WORKING DATA =
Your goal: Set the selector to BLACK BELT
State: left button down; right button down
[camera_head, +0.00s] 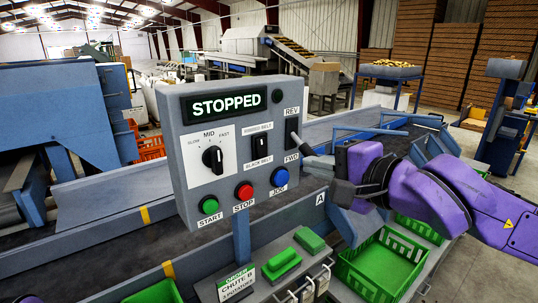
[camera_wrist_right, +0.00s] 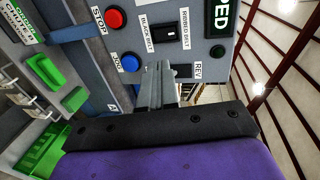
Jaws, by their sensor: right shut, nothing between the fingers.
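The selector is a black rocker switch (camera_head: 260,146) on the grey control panel (camera_head: 222,125), between the labels RIBBED BELT above and BLACK BELT below. It also shows in the wrist view (camera_wrist_right: 170,33), above my fingertips. I cannot tell which way it is tipped. My right gripper (camera_head: 308,153) is shut and empty, at the panel's right edge near the FWD label. In the wrist view its closed fingers (camera_wrist_right: 158,68) point toward the panel, beside the REV/FWD switch and partly over it; contact cannot be told. My left gripper is out of view.
The display (camera_head: 223,104) reads STOPPED. The panel also carries a speed knob (camera_head: 213,159), a REV/FWD switch (camera_head: 292,132), and green START (camera_head: 209,205), red STOP (camera_head: 244,191) and blue JOG (camera_head: 280,177) buttons. Green crates (camera_head: 382,264) stand below my right arm.

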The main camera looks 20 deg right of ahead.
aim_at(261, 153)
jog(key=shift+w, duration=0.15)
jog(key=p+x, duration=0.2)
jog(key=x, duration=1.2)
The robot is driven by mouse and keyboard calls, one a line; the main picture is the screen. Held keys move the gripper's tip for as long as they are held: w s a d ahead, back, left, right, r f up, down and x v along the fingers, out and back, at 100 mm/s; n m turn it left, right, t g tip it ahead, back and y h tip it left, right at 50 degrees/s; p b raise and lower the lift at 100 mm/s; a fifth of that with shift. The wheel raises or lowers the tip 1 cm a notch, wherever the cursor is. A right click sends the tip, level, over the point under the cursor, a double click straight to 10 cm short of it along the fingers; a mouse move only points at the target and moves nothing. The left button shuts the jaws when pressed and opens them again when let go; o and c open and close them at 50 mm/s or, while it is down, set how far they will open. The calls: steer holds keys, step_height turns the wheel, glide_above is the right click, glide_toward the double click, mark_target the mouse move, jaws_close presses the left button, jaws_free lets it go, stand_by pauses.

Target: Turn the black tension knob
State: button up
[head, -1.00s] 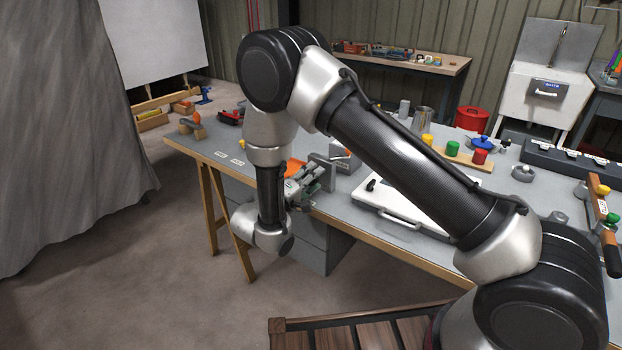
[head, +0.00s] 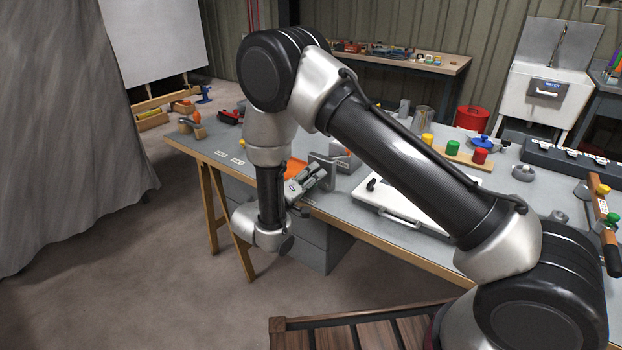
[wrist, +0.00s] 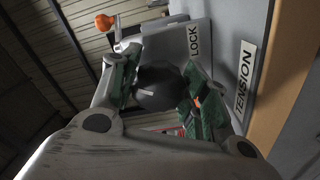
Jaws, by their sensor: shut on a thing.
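The black tension knob (wrist: 160,88) shows in the wrist view as a round dark knob with a short pale mark on its face. It sits in front of a grey upright plate marked LOCK (wrist: 180,45). A white TENSION label (wrist: 244,75) lies on the grey surface to its right. My gripper (wrist: 162,80) is shut on the knob, with one green-padded finger on each side. In the head view my gripper (head: 308,181) is at the table's front edge by the grey bracket (head: 333,170); the knob is hidden there.
The grey table (head: 235,147) has a wooden edge. An orange-tipped lever (wrist: 104,23) stands beyond the plate. A white case (head: 400,208) lies right of the bracket under my arm. The floor at front left is clear.

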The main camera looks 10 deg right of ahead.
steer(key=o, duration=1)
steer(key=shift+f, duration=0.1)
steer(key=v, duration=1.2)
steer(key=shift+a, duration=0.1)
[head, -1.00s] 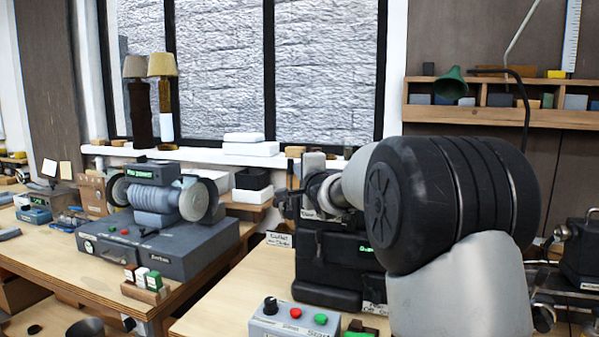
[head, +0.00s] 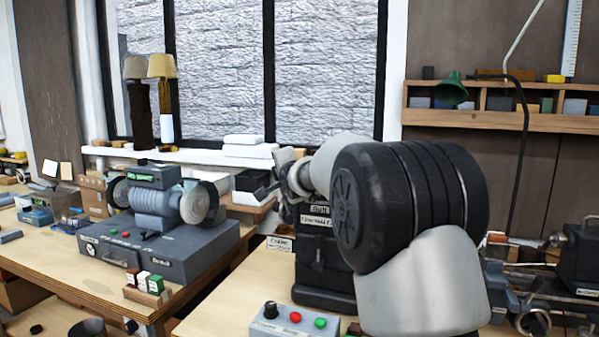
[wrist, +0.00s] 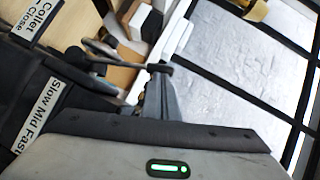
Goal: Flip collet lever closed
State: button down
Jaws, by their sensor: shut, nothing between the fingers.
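My gripper (wrist: 160,69) is shut and empty. In the head view my gripper (head: 266,190) reaches left past the black lathe headstock (head: 320,272). My arm hides much of the lathe, and I cannot make out the lever clearly there.
A grey bench grinder (head: 155,206) stands on the left bench. A control box with red and green buttons (head: 294,320) sits in front of the lathe. White boxes (head: 246,148) lie on the window sill. The air above the grinder is clear.

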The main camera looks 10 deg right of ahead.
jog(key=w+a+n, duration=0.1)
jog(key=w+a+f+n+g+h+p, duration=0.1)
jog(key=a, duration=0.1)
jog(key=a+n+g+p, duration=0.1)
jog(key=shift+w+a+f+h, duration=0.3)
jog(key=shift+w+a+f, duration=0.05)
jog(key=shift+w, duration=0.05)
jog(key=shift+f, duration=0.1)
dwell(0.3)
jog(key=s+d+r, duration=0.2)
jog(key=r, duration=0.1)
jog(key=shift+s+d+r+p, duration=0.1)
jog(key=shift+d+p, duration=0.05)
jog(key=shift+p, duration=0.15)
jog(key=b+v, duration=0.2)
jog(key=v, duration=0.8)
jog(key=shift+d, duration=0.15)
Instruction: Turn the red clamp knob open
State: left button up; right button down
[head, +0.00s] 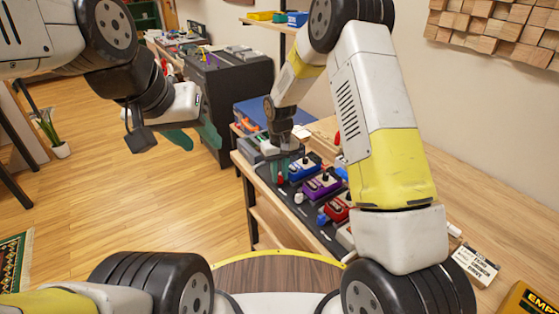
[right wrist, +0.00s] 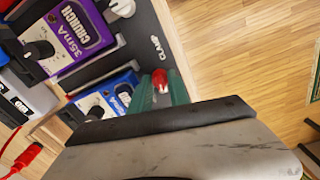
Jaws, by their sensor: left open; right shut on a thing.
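The red clamp knob (right wrist: 160,78) sits on the edge of the dark pedalboard (right wrist: 122,62), beside the word CLAMP, in the right wrist view. My right gripper (right wrist: 162,92) has its green fingers on either side of the knob and is shut on it. In the head view the knob (head: 280,181) shows small and red just below my right gripper (head: 282,167). My left gripper (head: 192,137) is open and empty, in the air over the floor at the left, well away from the pedalboard.
A blue pedal (head: 303,168), a purple pedal (head: 321,185) and a red pedal (head: 338,208) stand in a row on the board, close to my right gripper. The wooden bench (head: 490,220) carries a small sign (head: 476,266). A black cabinet (head: 238,85) stands behind.

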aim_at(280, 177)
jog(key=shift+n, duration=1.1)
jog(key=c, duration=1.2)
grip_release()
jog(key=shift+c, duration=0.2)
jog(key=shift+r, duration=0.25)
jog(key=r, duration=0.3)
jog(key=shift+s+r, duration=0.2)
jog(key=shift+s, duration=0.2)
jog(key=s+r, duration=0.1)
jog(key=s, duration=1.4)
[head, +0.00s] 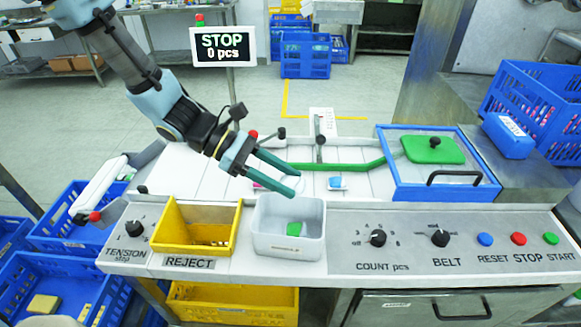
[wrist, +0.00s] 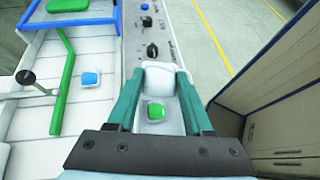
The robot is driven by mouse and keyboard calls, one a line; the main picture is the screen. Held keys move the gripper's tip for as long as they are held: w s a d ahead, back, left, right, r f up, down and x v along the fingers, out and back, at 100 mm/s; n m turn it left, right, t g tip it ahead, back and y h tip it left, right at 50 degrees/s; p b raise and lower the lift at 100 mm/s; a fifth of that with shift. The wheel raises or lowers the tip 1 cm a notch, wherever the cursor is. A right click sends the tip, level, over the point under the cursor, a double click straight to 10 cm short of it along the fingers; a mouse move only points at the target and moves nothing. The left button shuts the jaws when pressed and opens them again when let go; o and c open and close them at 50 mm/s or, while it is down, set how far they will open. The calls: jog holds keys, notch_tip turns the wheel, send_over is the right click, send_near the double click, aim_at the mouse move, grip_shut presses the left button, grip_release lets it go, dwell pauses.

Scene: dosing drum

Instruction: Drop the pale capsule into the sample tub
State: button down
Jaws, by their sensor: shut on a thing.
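My gripper (head: 294,183) hangs over the back part of the white sample tub (head: 288,243), fingers spread wide and pointing right. In the wrist view my gripper (wrist: 157,82) is closed on a pale, rounded thing (wrist: 158,72) between the fingertips, which looks like the pale capsule. White surfaces behind it make its outline hard to tell, and I cannot pick it out clearly in the head view. A green piece (head: 295,229) lies inside the tub; it also shows between the fingers in the wrist view (wrist: 156,111).
The yellow reject bin (head: 188,247) stands left of the tub, and a panel with knobs (head: 378,238) lies right. A blue piece (head: 336,182) and a pink piece (head: 258,186) lie on the white deck behind. A green guide bar (head: 345,167) and blue-framed cover (head: 440,192) are beyond.

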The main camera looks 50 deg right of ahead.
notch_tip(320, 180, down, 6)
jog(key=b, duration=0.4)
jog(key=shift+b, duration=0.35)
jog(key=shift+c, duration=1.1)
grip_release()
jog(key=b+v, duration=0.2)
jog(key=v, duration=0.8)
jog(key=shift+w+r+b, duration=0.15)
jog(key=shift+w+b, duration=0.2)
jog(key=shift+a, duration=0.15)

SHORT TASK =
Copy the listing above exactly, but only from the line with "State: left button up; right button down" through the line with "[right wrist, +0.00s]", including those two lines and excluding any picture.

CORRECT OUTPUT =
State: left button up; right button down
[head, +0.00s] 
[right wrist, +0.00s] 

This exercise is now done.